▶ **WHAT IS REQUIRED**
From the line containing "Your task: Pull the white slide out" to the last line of the data below, copy everything exactly and nothing else; pictures stay out.
Start of DATA FOR PROCESSING
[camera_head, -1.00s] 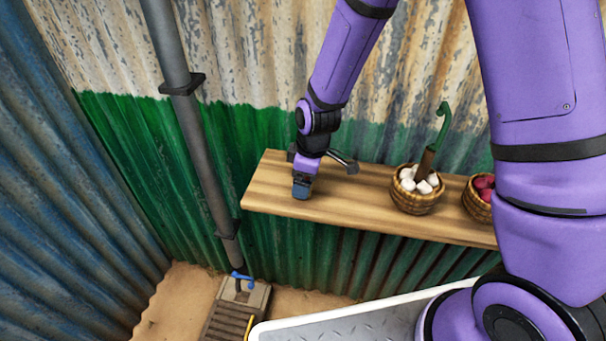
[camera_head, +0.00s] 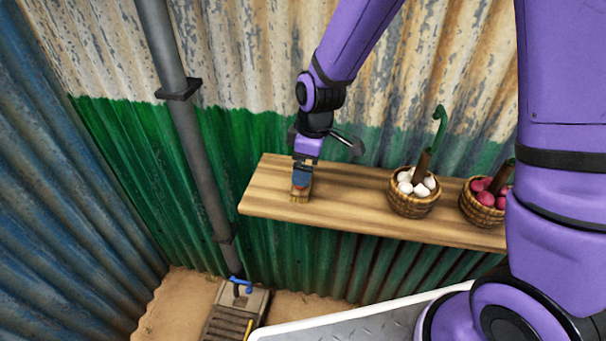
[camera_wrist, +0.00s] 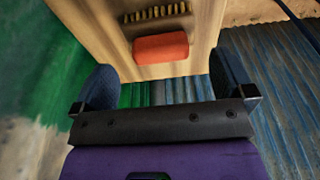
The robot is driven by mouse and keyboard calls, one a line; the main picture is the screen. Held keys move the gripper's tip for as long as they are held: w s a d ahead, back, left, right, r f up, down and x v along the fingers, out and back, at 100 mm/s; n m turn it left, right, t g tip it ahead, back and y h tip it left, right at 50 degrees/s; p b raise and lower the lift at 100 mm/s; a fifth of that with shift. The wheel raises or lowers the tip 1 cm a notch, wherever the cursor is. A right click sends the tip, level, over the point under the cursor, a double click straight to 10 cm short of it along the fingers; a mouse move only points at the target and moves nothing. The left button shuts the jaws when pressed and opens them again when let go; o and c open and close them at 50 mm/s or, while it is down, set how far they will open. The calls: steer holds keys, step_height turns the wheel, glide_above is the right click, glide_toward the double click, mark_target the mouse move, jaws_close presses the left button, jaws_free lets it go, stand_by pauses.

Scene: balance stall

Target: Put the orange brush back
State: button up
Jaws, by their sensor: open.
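The orange brush (camera_wrist: 160,47) lies on the wooden shelf (camera_wrist: 198,30) in the wrist view, with a row of yellowish bristles along one side. In the head view the brush (camera_head: 300,195) shows as a small tan and reddish patch at the left end of the shelf (camera_head: 350,200), partly hidden by my gripper. My gripper (camera_head: 302,180) is just above it, pointing down. In the wrist view its two dark fingers (camera_wrist: 163,85) are spread apart with nothing between them, and the brush is beyond the fingertips.
A basket of white bulbs (camera_head: 413,205) and a basket of red onions (camera_head: 484,215) stand on the shelf to the right. A grey pipe (camera_head: 195,140) runs down the wall to the left. The shelf between brush and baskets is clear.

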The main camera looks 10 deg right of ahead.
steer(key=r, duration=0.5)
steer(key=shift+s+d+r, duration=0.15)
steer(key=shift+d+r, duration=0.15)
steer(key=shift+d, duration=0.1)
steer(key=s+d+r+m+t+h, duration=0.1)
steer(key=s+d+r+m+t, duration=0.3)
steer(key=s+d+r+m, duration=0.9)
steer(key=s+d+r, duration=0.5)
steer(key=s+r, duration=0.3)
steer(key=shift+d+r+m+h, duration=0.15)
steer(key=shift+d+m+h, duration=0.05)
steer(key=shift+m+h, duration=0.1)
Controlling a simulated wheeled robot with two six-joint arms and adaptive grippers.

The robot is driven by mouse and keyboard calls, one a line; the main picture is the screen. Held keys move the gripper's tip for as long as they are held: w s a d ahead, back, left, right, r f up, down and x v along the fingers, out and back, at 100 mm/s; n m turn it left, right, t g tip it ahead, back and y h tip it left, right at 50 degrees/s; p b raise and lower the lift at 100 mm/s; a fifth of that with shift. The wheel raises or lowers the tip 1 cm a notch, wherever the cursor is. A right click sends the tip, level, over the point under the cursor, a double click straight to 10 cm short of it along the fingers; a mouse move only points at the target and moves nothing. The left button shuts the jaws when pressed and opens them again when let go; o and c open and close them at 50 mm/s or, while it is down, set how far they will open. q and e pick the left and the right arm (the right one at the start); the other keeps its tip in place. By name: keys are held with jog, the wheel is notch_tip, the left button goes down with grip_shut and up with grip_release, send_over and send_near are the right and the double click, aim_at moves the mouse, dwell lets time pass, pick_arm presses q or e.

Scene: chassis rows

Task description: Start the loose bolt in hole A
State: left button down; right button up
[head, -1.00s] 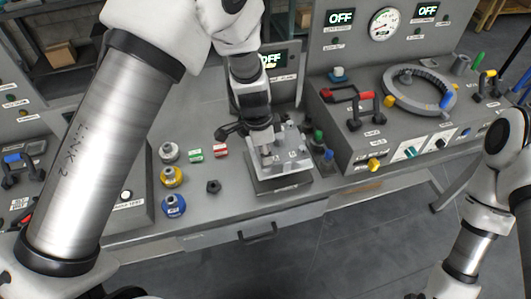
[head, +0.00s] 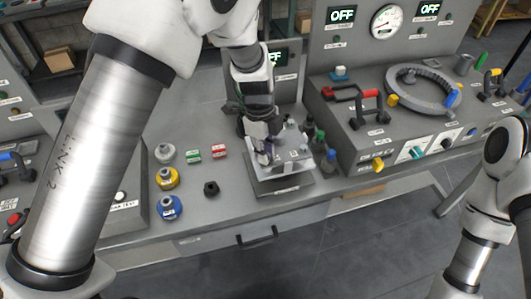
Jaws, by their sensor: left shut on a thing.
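My left gripper (head: 266,150) reaches down over the metal block (head: 292,168) on its dark base plate. Its fingers are together at the block's left part, shut on what I take to be the loose bolt. The bolt itself is mostly hidden by the fingers. The block has small labels on top, too small to read here, so I cannot tell which hole is A. My right arm shows at the right edge; its gripper is out of view.
Left of the block stand a white (head: 165,153), a yellow (head: 168,178) and a blue knob-like piece (head: 169,207). A black hex nut (head: 211,188) and small green (head: 193,156) and red (head: 219,151) boxes lie nearby. Green and blue-tipped pieces stand close right of the block.

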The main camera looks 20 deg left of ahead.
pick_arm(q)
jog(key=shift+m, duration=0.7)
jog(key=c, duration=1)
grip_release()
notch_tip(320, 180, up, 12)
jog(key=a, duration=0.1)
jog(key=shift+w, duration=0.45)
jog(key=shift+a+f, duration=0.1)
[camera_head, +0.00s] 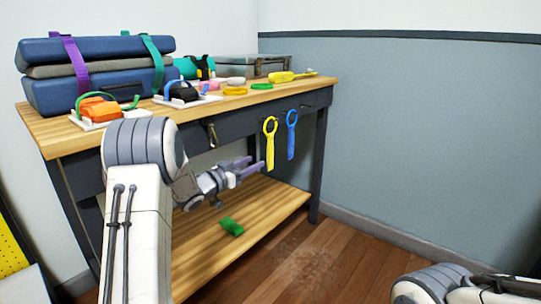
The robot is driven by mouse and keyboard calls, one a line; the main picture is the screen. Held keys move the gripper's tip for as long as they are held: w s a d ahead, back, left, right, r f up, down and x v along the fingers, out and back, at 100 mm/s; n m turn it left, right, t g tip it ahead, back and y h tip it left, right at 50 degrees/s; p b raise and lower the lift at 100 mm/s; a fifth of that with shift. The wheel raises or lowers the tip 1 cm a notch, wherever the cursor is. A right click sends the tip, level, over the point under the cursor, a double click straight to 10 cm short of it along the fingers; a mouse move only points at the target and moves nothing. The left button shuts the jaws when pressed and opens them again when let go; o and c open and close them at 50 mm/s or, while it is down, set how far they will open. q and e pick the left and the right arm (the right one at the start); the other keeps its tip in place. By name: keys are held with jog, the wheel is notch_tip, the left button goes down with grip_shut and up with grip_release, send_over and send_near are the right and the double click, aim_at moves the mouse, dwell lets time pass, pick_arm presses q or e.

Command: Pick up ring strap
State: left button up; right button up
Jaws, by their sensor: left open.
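Two straps with ring tops hang from the dark front of the workbench, a yellow ring strap (270,145) and a blue ring strap (291,135) to its right. My left gripper (253,166) is open, its pale purple fingers pointing right, just left of the lower part of the yellow strap. It looks empty; whether a finger touches the strap, I cannot tell. Only part of my right arm shows at the bottom right corner, and its gripper is out of view.
The wooden benchtop (205,112) holds blue strapped cases (100,95), a grey metal case (254,67), a yellow tool (285,76) and small coloured items. A green block (231,227) lies on the lower shelf (265,205). The floor to the right is clear.

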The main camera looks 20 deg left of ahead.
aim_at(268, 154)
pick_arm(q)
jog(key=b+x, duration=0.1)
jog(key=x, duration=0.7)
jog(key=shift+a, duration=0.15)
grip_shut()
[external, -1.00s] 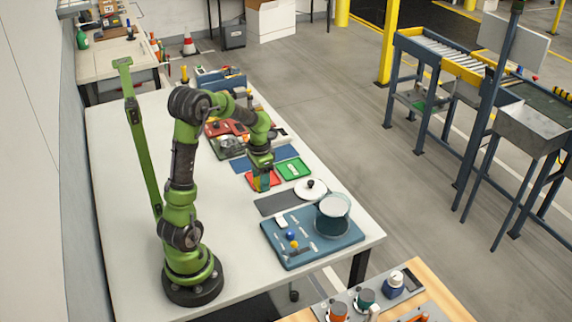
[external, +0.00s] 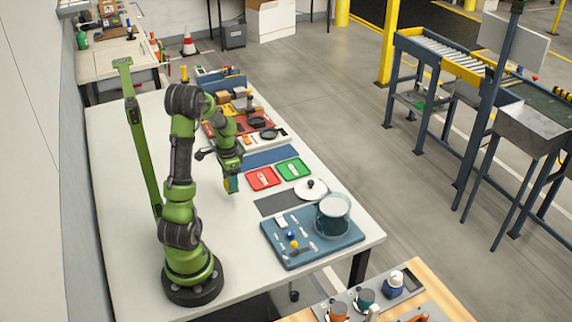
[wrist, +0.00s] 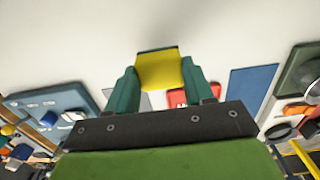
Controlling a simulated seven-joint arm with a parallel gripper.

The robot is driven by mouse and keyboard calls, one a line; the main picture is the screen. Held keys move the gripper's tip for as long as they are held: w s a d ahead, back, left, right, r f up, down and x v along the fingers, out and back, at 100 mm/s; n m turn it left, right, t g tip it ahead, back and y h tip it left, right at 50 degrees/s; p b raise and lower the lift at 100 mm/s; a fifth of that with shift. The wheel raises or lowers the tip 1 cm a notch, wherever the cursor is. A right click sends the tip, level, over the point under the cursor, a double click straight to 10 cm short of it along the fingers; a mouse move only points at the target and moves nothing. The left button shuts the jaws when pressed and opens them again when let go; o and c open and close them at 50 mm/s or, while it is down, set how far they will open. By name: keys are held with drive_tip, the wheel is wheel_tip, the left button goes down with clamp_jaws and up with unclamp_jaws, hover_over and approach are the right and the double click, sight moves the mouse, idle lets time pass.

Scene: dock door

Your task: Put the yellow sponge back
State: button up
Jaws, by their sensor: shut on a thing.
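My gripper (external: 231,185) is shut on the yellow sponge. In the wrist view the sponge (wrist: 161,70) shows as a yellow block between the two green fingers (wrist: 160,85). In the external view my gripper points down over bare white table, left of the red tray (external: 263,178). The sponge is mostly hidden by the fingers there. I cannot tell its exact height above the table.
A green tray (external: 294,169) lies right of the red one, with a blue mat (external: 270,157) behind. In front are a dark grey mat (external: 275,204), a white lid (external: 311,191) and a blue board (external: 290,255) bearing a pot (external: 333,218). The table's left part is clear.

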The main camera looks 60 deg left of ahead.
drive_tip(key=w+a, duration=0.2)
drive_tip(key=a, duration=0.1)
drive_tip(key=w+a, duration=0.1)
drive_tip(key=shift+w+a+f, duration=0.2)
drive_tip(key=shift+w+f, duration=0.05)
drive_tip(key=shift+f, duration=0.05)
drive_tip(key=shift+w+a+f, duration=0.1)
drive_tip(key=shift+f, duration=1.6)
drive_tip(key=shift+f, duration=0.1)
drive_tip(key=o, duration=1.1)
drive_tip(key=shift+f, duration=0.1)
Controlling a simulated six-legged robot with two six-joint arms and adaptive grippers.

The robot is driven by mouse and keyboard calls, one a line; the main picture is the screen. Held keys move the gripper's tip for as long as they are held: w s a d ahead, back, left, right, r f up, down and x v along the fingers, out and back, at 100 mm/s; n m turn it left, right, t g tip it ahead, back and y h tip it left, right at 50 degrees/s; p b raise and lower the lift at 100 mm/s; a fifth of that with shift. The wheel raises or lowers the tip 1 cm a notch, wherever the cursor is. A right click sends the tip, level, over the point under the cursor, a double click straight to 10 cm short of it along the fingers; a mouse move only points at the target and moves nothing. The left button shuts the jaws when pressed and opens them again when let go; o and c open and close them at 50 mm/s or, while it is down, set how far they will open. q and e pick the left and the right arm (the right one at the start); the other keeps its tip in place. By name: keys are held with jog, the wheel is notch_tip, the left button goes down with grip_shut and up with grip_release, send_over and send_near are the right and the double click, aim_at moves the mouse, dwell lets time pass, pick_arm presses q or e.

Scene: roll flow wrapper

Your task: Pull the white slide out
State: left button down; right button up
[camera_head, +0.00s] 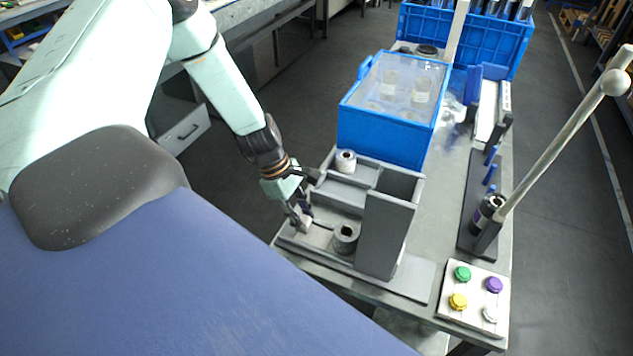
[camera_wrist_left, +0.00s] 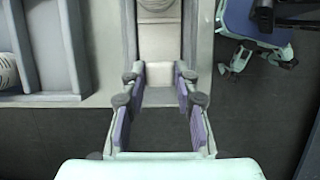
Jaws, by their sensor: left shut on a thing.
End of DATA FOR PROCESSING
▶ **FINAL RESULT**
Your task: Pull the white slide out
State: left button down; right button up
[camera_head, +0.00s] 
[camera_wrist_left, +0.00s] 
Jaws, by their sensor: left shut on a thing.

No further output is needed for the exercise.